** START OF Stored data **

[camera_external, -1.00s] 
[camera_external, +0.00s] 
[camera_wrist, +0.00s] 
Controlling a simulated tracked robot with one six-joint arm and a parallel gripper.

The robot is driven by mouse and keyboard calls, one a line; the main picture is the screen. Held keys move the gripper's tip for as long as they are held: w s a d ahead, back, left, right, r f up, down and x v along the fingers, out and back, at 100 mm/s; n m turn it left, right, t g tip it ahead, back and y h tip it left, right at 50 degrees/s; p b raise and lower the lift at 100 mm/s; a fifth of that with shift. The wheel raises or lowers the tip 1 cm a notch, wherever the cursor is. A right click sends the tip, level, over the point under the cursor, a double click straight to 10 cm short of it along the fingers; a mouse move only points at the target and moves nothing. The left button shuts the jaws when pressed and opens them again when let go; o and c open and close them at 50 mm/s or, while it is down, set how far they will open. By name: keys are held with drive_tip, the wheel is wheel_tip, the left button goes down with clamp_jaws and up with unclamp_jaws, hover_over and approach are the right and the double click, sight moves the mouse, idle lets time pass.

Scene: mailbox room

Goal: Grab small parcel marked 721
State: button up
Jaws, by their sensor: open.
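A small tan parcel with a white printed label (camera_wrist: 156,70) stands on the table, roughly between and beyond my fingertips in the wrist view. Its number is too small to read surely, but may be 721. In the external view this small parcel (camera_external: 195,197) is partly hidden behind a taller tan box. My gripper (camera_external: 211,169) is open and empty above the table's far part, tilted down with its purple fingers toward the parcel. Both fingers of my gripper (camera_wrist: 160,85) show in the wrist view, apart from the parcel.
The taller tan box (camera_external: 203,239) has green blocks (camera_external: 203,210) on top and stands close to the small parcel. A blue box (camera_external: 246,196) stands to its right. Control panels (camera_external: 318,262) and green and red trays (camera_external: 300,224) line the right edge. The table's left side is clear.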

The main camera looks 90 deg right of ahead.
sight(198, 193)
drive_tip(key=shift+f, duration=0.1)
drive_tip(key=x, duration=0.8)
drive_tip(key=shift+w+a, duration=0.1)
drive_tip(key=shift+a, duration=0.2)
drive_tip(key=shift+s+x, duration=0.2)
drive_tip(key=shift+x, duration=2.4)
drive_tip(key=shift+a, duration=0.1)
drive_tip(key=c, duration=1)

** END OF Stored data **

Restate the listing in full, word for word.

* [The answer]
[camera_external, -1.00s] 
[camera_external, +0.00s] 
[camera_wrist, +0.00s] 
Controlling a simulated tracked robot with one six-joint arm and a parallel gripper.

The robot is driven by mouse and keyboard calls, one a line; the main picture is the screen. Held keys move the gripper's tip for as long as they are held: w s a d ahead, back, left, right, r f up, down and x v along the fingers, out and back, at 100 mm/s; n m turn it left, right, t g tip it ahead, back and y h tip it left, right at 50 degrees/s; p b raise and lower the lift at 100 mm/s; a fifth of that with shift. The wheel raises or lowers the tip 1 cm a notch, wherever the cursor is. A right click sends the tip, level, over the point under the cursor, a double click straight to 10 cm short of it along the fingers; a mouse move only points at the target and moves nothing. The left button shuts the jaws when pressed and opens them again when let go; o and c open and close them at 50 mm/s or, while it is down, set how far they will open. By name: keys are held with drive_tip, the wheel is wheel_tip, the left button goes down with clamp_jaws and up with unclamp_jaws, hover_over and approach are the right and the double click, sight moves the mouse, idle lets time pass.

Scene: mailbox room

Goal: Grab small parcel marked 721
State: button up
Jaws, by their sensor: open.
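A small tan parcel with a white printed label (camera_wrist: 156,70) stands on the table, roughly between and beyond my fingertips in the wrist view. Its number is too small to read surely, but may be 721. In the external view this small parcel (camera_external: 195,197) is partly hidden behind a taller tan box. My gripper (camera_external: 211,169) is open and empty above the table's far part, tilted down with its purple fingers toward the parcel. Both fingers of my gripper (camera_wrist: 160,85) show in the wrist view, apart from the parcel.
The taller tan box (camera_external: 203,239) has green blocks (camera_external: 203,210) on top and stands close to the small parcel. A blue box (camera_external: 246,196) stands to its right. Control panels (camera_external: 318,262) and green and red trays (camera_external: 300,224) line the right edge. The table's left side is clear.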

The main camera looks 90 deg right of ahead.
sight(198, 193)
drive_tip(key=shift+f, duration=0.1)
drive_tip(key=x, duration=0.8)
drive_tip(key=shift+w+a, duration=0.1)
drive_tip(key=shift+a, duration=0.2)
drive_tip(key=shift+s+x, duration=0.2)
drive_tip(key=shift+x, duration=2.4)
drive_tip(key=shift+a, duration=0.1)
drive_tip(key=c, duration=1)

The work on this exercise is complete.